**Exercise aim**
Keep only the lines from the top of the listing through the one with "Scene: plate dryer", and reproduce them unaltered.

**Records to process**
· · · ·

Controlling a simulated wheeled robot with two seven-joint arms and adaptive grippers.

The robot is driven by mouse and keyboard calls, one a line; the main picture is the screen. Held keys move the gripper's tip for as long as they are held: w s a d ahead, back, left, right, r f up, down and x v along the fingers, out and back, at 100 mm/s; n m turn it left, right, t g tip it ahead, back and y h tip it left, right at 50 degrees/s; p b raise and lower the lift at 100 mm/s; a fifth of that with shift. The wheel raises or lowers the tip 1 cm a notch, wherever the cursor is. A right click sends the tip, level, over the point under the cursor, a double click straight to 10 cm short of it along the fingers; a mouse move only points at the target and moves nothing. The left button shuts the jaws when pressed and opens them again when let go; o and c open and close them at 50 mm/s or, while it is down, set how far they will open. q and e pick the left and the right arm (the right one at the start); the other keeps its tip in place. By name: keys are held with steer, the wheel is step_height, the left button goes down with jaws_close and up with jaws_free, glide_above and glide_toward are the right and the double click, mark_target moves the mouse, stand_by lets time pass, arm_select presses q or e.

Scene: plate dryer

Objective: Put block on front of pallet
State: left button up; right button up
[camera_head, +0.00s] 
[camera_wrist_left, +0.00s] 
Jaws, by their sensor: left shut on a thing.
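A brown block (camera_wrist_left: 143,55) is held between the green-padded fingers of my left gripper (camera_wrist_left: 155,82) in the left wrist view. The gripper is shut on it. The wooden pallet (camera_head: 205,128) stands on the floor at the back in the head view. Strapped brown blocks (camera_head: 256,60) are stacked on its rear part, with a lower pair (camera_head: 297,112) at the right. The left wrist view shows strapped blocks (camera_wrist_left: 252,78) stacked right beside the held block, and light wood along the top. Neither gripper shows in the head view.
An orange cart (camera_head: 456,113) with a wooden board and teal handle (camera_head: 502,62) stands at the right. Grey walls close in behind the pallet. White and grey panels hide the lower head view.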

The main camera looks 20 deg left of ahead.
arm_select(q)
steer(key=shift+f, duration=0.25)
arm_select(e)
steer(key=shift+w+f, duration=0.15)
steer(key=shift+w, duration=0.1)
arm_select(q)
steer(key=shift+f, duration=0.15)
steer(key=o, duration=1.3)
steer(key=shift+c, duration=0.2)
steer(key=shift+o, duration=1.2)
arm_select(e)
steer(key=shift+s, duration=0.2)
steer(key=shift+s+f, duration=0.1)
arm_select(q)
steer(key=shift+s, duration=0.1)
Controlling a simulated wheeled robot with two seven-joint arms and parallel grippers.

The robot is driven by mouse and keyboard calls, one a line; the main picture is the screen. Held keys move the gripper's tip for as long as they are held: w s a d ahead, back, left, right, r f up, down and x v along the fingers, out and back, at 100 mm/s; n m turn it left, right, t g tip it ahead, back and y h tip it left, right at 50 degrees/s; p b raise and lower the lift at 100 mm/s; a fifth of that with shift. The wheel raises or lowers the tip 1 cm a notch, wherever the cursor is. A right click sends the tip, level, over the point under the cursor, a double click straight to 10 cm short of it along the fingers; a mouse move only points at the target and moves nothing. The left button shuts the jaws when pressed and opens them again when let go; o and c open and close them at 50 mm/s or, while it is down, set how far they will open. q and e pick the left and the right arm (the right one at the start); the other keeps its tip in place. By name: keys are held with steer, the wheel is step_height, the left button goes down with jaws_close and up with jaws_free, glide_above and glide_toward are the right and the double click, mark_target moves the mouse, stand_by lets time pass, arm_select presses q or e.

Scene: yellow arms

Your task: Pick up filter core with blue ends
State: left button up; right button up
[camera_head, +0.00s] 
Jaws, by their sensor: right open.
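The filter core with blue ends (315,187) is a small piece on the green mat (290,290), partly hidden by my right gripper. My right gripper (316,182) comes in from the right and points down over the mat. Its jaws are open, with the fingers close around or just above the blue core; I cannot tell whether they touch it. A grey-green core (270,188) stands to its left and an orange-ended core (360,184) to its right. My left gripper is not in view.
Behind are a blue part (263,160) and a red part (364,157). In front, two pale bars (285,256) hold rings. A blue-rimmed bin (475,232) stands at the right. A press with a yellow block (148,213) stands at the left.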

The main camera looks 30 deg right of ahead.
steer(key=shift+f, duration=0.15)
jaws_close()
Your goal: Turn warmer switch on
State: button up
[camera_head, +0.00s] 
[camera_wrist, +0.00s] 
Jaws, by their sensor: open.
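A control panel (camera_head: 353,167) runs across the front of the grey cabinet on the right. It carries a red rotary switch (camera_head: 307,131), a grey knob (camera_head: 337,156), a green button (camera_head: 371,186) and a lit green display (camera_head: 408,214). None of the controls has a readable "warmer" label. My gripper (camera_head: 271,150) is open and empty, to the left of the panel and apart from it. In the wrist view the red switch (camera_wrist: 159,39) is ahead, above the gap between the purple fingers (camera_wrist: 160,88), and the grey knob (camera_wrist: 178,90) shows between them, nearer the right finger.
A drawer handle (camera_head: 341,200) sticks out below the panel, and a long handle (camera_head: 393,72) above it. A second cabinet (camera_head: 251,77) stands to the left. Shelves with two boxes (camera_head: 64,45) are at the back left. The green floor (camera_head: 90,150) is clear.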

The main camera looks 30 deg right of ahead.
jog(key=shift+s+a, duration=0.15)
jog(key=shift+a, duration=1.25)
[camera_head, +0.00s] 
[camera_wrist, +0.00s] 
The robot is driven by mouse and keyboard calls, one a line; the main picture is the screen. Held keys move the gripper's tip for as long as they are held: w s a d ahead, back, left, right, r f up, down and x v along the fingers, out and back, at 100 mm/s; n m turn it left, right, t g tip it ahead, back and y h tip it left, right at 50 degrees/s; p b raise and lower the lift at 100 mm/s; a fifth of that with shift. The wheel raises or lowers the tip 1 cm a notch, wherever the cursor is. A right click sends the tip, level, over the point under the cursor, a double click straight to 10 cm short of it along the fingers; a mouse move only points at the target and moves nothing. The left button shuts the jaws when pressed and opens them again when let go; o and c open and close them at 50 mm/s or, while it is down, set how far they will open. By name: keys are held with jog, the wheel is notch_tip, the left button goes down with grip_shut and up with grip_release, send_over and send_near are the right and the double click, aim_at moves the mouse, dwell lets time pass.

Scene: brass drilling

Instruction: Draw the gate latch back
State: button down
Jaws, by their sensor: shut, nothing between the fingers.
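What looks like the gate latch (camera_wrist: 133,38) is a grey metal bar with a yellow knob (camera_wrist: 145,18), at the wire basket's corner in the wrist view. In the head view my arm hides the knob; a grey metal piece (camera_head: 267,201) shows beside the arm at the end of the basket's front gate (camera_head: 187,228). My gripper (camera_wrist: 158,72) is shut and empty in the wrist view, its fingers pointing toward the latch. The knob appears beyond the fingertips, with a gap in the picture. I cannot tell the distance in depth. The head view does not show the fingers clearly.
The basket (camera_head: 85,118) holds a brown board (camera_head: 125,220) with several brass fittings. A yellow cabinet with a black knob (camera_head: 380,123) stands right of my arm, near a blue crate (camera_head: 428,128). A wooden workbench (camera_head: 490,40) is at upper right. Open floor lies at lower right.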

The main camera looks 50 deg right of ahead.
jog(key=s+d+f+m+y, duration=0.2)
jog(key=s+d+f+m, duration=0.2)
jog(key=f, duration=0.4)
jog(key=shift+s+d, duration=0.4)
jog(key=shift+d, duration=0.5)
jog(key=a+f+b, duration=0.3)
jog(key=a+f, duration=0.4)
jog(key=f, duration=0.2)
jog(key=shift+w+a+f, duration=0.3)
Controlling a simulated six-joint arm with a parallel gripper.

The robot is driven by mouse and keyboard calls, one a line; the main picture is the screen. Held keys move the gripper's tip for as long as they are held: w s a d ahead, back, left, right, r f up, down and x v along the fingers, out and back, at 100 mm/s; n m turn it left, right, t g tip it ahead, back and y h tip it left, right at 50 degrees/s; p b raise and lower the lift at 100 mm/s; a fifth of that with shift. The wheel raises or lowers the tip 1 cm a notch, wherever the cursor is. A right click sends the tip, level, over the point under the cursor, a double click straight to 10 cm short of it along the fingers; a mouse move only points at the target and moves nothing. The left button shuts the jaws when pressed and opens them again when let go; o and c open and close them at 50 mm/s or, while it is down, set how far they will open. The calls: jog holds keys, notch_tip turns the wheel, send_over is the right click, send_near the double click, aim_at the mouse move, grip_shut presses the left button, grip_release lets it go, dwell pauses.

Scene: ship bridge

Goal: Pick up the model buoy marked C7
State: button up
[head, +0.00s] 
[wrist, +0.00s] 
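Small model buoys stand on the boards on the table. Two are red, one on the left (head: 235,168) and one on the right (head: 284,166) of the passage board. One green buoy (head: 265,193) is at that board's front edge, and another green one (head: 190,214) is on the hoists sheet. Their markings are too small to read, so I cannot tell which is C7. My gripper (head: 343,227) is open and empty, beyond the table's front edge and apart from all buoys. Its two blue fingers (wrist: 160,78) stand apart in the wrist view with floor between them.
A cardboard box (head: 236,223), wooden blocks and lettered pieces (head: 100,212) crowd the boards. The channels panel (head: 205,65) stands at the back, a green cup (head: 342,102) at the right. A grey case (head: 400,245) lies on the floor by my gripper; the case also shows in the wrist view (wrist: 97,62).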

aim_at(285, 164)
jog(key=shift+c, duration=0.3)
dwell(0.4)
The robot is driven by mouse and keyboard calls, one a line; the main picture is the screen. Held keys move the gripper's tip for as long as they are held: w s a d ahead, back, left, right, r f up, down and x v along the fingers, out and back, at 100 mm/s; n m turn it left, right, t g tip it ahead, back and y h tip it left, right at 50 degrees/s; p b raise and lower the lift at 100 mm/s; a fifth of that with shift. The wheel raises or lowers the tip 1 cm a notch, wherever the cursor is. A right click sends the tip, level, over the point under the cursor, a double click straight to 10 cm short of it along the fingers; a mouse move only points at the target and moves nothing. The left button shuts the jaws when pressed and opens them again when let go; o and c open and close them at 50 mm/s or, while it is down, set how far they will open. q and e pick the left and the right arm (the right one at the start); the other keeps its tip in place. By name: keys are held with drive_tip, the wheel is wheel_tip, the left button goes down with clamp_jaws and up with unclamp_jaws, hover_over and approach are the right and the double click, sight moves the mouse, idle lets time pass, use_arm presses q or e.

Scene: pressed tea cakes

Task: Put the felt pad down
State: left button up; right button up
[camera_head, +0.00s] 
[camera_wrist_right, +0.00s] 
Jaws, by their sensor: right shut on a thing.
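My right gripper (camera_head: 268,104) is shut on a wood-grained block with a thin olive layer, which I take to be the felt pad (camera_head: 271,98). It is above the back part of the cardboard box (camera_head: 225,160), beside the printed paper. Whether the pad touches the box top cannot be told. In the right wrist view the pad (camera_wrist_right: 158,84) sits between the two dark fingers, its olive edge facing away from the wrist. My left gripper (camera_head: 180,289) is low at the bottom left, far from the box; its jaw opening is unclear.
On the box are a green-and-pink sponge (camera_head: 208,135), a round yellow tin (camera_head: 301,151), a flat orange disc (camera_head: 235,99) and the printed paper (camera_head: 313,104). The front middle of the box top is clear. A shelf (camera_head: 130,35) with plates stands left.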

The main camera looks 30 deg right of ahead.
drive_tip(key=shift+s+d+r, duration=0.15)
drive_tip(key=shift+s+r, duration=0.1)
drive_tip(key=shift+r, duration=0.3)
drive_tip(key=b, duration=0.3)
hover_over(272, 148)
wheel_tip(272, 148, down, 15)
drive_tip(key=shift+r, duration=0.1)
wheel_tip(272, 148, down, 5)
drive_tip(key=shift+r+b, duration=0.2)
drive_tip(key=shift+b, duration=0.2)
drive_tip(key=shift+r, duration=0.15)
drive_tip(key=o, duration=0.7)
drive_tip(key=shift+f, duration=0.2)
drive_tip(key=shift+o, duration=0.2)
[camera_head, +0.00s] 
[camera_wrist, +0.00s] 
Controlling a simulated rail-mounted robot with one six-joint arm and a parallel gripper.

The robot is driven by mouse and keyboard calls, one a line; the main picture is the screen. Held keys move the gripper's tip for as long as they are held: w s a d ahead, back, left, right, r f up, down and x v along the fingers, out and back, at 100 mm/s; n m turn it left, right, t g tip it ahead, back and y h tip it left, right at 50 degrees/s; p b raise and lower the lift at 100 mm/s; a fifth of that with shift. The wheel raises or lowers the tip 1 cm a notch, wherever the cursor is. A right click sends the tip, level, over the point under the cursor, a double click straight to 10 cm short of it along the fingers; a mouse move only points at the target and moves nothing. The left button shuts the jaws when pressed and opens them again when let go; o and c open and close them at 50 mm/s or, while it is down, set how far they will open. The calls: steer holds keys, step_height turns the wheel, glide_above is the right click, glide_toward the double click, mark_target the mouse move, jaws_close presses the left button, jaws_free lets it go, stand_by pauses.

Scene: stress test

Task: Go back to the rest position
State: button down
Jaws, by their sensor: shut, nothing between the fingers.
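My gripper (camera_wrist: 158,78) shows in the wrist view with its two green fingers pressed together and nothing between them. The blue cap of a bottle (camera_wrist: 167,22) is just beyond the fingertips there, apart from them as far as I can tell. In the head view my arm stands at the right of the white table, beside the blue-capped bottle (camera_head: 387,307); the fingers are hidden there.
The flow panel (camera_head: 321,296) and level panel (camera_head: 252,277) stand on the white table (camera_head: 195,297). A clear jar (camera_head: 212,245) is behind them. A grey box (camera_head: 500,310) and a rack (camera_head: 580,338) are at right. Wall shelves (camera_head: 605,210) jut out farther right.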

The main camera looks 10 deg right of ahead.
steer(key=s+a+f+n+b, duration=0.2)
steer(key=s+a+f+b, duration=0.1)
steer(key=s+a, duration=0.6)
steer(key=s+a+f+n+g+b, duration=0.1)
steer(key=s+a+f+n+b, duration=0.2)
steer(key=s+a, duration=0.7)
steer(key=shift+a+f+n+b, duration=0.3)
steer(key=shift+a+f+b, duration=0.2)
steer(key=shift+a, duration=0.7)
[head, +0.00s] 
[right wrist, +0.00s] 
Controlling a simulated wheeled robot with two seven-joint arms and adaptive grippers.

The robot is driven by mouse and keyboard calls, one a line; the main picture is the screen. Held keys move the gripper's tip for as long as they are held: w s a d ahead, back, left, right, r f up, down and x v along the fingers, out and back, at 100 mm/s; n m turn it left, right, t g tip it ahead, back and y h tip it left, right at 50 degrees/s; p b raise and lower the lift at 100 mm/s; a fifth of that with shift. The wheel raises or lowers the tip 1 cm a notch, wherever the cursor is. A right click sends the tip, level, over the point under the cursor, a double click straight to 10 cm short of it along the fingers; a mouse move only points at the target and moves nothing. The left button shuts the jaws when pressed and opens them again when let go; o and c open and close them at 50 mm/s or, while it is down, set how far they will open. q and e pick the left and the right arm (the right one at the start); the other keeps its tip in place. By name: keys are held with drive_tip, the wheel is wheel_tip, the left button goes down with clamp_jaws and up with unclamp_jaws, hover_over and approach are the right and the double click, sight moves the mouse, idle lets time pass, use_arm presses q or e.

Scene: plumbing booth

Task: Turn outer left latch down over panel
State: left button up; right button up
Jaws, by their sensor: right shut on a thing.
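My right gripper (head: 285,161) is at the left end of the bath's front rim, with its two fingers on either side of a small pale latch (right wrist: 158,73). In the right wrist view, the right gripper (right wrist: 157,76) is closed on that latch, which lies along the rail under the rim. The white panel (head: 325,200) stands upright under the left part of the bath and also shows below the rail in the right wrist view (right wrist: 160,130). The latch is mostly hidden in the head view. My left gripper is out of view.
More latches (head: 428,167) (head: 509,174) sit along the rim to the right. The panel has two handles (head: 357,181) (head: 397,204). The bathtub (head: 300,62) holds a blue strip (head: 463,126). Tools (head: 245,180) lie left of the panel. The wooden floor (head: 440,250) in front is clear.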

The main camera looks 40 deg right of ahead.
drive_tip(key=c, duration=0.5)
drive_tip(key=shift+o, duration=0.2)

· · · ·

**Result of this task**
Controlling a simulated wheeled robot with two seven-joint arms and adaptive grippers.

The robot is driven by mouse and keyboard calls, one a line; the main picture is the screen. Held keys move the gripper's tip for as long as they are held: w s a d ahead, back, left, right, r f up, down and x v along the fingers, out and back, at 100 mm/s; n m turn it left, right, t g tip it ahead, back and y h tip it left, right at 50 degrees/s; p b raise and lower the lift at 100 mm/s; a fifth of that with shift. The wheel raises or lowers the tip 1 cm a notch, wherever the cursor is. A right click sends the tip, level, over the point under the cursor, a double click straight to 10 cm short of it along the fingers; a mouse move only points at the target and moves nothing. The left button shuts the jaws when pressed and opens them again when let go; o and c open and close them at 50 mm/s or, while it is down, set how far they will open. q and e pick the left and the right arm (the right one at the start); the other keeps its tip in place. By name: keys are held with steer, the wheel is step_height, the left button goes down with jaws_close and up with jaws_free, glide_above and glide_toward are the right and the double click, mark_target moves the mouse, stand_by lets time pass, arm_select presses q or e.

Scene: plate dryer

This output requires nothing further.